The Hood River County Commission learned on Monday that a new culture has taken root beneath the canopy of its public forests.
More than 30 mountain bikers and motorcycle riders briefed the elected body on the numerous recreational activities taking place simultaneously in the woods. In one voice, they agreed the varied uses, from hiking to “extreme” stunts, needed to be regulated — but not without more of an understanding about their individual merits.
“I think there needs to be a collaboration to ensure that trail use is responsible,” said Richard Lee, a mountain biker.
Under discussion was the proposed Forest Trail Recreation Ordinance that is intended to set the framework for future rules. Forester Ken Galloway, who manages 31,000 acres of county timber, wants to increase tourism opportunities but, at the same time, safeguard natural resources. The county also wants to prevent liability from any injuries that are incurred from the construction of elaborate ramp systems built by “extreme” bikers.
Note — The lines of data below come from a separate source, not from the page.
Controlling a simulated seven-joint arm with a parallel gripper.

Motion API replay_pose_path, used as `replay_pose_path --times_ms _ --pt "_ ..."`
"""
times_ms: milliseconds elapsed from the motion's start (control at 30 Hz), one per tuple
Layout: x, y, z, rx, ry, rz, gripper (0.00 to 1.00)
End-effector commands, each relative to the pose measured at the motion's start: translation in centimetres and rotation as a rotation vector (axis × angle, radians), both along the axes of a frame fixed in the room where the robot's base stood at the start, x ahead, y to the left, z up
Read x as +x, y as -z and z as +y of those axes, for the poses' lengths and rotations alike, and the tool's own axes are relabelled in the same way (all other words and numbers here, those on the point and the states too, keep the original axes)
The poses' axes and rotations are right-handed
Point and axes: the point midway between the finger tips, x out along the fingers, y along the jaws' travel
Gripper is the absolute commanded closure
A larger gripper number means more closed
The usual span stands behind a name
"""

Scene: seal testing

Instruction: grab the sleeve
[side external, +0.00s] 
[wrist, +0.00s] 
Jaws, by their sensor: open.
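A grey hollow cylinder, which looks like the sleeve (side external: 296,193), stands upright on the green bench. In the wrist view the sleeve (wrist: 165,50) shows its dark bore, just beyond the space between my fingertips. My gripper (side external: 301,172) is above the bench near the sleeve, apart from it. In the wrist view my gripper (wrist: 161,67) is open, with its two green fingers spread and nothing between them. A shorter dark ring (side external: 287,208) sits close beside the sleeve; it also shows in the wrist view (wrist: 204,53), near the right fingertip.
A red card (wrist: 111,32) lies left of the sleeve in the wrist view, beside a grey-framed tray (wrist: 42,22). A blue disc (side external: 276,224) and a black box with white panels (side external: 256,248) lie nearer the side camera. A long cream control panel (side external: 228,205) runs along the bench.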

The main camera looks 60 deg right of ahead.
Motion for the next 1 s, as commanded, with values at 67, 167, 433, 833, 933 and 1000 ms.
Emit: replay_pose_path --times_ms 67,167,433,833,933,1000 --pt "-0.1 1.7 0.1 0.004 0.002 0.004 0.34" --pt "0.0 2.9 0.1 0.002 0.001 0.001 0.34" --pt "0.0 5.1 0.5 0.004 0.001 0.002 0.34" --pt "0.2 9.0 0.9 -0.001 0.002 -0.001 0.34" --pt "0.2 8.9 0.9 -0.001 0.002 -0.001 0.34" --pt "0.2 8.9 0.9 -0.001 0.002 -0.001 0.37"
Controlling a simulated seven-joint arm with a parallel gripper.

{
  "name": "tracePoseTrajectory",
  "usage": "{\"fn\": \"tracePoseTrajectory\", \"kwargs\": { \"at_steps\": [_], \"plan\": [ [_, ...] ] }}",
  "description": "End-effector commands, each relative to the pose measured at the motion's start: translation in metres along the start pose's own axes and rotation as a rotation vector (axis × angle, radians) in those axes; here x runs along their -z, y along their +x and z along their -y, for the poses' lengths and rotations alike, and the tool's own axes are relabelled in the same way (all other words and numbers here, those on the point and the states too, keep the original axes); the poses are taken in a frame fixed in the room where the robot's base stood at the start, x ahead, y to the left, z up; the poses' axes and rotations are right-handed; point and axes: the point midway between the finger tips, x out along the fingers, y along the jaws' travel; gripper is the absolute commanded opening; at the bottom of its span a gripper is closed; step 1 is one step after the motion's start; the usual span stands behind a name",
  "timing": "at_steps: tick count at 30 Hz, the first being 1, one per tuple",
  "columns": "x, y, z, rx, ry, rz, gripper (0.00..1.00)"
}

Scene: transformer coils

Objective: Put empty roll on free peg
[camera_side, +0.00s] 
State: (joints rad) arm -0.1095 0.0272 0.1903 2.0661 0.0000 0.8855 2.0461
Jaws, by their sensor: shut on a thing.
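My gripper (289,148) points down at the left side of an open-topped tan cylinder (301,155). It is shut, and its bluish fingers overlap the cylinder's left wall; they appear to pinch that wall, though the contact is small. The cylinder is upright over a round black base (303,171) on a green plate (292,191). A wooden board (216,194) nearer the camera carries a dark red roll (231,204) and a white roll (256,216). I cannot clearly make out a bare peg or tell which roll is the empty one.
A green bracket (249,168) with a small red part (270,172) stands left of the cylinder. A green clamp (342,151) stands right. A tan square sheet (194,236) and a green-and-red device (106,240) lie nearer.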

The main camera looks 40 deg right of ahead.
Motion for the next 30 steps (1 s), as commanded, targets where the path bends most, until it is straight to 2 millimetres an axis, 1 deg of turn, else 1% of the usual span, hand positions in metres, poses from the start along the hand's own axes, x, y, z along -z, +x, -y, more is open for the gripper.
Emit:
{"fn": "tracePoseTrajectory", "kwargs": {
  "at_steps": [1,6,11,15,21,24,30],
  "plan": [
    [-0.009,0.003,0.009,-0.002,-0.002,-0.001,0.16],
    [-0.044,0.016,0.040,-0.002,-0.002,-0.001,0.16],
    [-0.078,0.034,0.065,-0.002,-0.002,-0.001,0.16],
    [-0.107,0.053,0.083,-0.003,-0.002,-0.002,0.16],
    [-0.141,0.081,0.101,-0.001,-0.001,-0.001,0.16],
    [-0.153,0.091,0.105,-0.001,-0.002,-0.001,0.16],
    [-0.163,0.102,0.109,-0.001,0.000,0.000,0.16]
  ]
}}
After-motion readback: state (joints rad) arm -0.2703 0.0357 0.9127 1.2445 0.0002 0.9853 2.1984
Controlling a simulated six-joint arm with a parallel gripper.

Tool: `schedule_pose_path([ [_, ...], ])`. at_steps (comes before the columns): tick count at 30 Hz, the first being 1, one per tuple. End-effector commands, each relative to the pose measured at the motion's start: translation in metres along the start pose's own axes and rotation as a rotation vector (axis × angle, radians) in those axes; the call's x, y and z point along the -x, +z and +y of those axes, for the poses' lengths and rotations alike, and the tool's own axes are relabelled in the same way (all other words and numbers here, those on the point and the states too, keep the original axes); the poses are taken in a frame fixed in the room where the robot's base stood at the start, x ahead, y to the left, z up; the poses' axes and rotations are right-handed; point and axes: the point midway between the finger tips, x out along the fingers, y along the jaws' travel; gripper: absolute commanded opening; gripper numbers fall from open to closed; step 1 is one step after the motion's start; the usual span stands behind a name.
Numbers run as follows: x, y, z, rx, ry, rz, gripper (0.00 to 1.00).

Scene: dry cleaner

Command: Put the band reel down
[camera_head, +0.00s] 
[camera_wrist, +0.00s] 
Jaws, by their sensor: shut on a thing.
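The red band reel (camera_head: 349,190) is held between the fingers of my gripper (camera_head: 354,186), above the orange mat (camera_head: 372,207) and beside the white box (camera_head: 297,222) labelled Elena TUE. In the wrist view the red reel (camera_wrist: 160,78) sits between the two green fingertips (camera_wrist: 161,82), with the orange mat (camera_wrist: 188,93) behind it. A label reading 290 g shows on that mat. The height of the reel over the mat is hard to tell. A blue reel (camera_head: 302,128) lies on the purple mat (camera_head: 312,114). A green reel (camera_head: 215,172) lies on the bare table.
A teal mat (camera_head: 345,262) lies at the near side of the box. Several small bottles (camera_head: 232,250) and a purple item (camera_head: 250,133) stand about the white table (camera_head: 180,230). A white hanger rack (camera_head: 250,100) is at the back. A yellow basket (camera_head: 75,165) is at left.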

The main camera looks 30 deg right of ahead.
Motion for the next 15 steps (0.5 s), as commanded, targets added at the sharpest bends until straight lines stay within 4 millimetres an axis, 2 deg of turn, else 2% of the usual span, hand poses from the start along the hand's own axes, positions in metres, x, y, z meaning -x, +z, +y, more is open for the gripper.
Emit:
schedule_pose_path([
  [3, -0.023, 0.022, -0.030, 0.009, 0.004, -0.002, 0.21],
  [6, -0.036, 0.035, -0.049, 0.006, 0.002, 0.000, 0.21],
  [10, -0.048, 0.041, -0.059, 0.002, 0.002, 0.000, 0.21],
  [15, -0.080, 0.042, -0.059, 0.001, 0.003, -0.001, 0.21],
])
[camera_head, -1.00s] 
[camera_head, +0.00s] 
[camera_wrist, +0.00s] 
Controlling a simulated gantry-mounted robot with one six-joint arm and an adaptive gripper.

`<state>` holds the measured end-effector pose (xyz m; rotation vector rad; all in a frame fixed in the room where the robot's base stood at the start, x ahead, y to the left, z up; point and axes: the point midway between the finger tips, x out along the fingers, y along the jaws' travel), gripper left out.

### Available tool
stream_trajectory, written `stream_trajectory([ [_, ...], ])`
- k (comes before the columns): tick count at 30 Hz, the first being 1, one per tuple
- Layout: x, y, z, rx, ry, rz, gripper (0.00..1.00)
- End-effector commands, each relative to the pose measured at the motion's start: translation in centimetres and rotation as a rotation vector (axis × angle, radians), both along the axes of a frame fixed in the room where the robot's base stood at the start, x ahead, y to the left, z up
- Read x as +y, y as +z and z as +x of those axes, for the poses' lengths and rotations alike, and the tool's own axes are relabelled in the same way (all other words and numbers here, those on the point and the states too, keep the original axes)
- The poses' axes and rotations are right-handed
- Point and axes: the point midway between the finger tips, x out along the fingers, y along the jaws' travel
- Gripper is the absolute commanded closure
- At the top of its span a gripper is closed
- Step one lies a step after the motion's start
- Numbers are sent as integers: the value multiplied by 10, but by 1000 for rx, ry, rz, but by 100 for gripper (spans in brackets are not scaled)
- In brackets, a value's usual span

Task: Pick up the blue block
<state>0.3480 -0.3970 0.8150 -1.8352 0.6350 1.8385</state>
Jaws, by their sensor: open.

The draft plan is being revised to incorporate language suggested by several state agencies. The county also wants it to state that first priority will be given to the protection of timber that yields $4 million in revenue each year. The updated ordinance will be posted on the county Web site, www.co.hood-river.or.us, in about two weeks. It is scheduled to be given a final review at a hearing on Oct. 20.
Several audience members informed the commission on Sept. 15 that “beauty was in the eye of the beholder.” They said most of the ramps — some more than 20 feet high — are not as dangerous as they might appear to a novice in the sport. They said “free riders” typically wear heavy padding and are frequently assisted by other individuals on the ground. In addition, they said less daring riders also routinely use the lower ramps during their cross country biking adventures.
Shane Wilson, owner of Discover Bicycles, suggested that the structures be built in a manner that lowered the possibility of injury and didn’t damage trees by being permanently fastened to branches and trunks.
“All of these uses are viable and can be managed in a safe way,” said Wilson.
One mountain biker recommended that the county develop a stunt park modeled after structures in Canada. Although county officials declined an introductory riding lesson, Galloway plans to form a seven to nine member advisory committee to address issues related to trail use. He wants that group to include a spectrum of interests from the outdoor recreation community.